====== DATA RECORDS ======

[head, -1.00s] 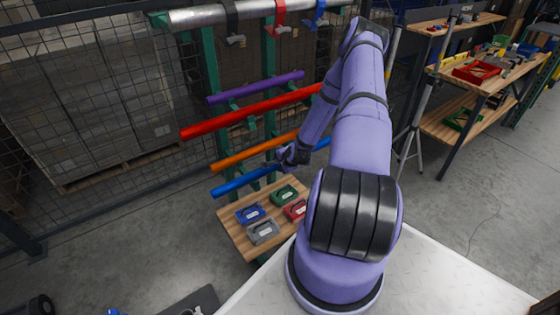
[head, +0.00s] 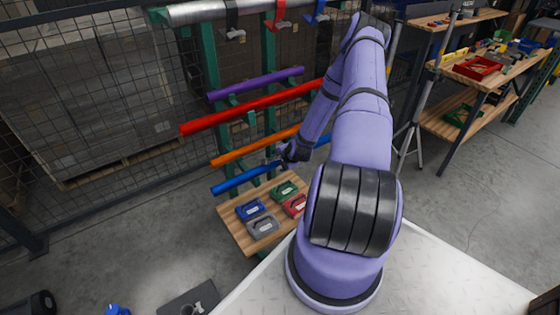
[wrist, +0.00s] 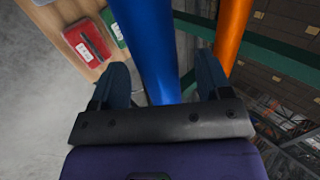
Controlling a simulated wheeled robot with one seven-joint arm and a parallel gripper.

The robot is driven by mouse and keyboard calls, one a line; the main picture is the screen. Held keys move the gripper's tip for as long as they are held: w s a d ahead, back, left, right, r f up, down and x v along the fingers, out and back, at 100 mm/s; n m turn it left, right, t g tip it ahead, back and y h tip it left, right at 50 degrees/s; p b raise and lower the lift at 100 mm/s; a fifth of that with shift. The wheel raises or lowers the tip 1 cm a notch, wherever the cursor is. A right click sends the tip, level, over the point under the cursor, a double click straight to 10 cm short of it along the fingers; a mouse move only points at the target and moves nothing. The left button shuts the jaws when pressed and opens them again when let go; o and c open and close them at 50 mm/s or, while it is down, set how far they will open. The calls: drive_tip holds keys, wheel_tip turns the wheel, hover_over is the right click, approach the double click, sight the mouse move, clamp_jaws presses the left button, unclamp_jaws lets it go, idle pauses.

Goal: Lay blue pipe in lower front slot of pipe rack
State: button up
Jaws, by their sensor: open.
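The blue pipe (head: 238,181) lies slanted at the lower front of the green pipe rack (head: 211,62), below and in front of the orange pipe (head: 230,157). It appears to rest on the lower front arm, but the contact is hidden. My gripper (head: 281,162) is at the pipe's middle. In the wrist view my gripper (wrist: 163,75) is open, with the blue pipe (wrist: 148,40) running between its fingers and gaps visible beside it. My arm hides part of the pipe's right side in the head view.
A red pipe (head: 240,112) and a purple pipe (head: 255,85) lie higher on the rack. A wooden shelf (head: 236,233) below holds several small strapped totes. A silver pipe (head: 195,14) runs along the top. A tripod (head: 413,125) stands right of the rack.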

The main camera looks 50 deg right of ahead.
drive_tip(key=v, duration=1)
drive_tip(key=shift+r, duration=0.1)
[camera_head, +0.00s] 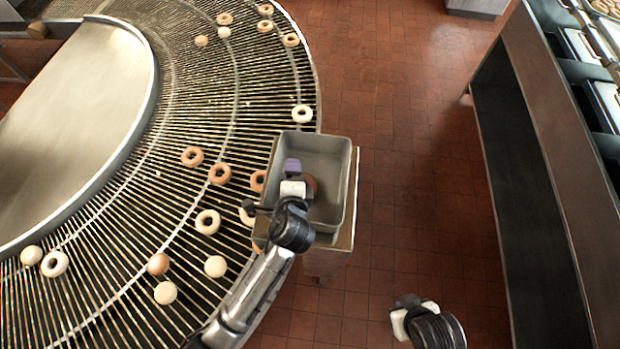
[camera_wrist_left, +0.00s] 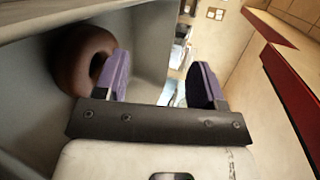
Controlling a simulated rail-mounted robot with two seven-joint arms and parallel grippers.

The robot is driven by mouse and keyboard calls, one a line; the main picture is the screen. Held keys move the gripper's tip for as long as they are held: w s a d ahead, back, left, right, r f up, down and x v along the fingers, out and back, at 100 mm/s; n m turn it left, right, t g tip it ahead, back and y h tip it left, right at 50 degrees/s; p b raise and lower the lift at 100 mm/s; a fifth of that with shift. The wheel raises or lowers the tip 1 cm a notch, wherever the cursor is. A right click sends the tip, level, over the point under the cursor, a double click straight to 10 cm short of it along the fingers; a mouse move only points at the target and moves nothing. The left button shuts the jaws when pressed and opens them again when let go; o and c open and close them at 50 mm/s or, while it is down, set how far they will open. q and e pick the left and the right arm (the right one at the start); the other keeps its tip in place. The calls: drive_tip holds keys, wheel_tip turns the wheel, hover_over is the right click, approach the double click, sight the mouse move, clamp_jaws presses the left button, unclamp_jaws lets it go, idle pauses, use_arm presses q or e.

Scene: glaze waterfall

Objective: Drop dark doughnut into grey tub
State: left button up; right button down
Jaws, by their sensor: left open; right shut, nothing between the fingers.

======

**GOAL OF THE EXERCISE**
Repeat only the lines from the beginning of the material through the line containing "Controlling a simulated wheeled", both ends kept, leaving pictures out.

**SOLUTION FOR THIS PROBLEM**
[head, -1.00s] 
[head, +0.00s] 
[wrist, +0.00s] 
Controlling a simulated wheeled robot with one seven-joint arm and a parallel gripper.

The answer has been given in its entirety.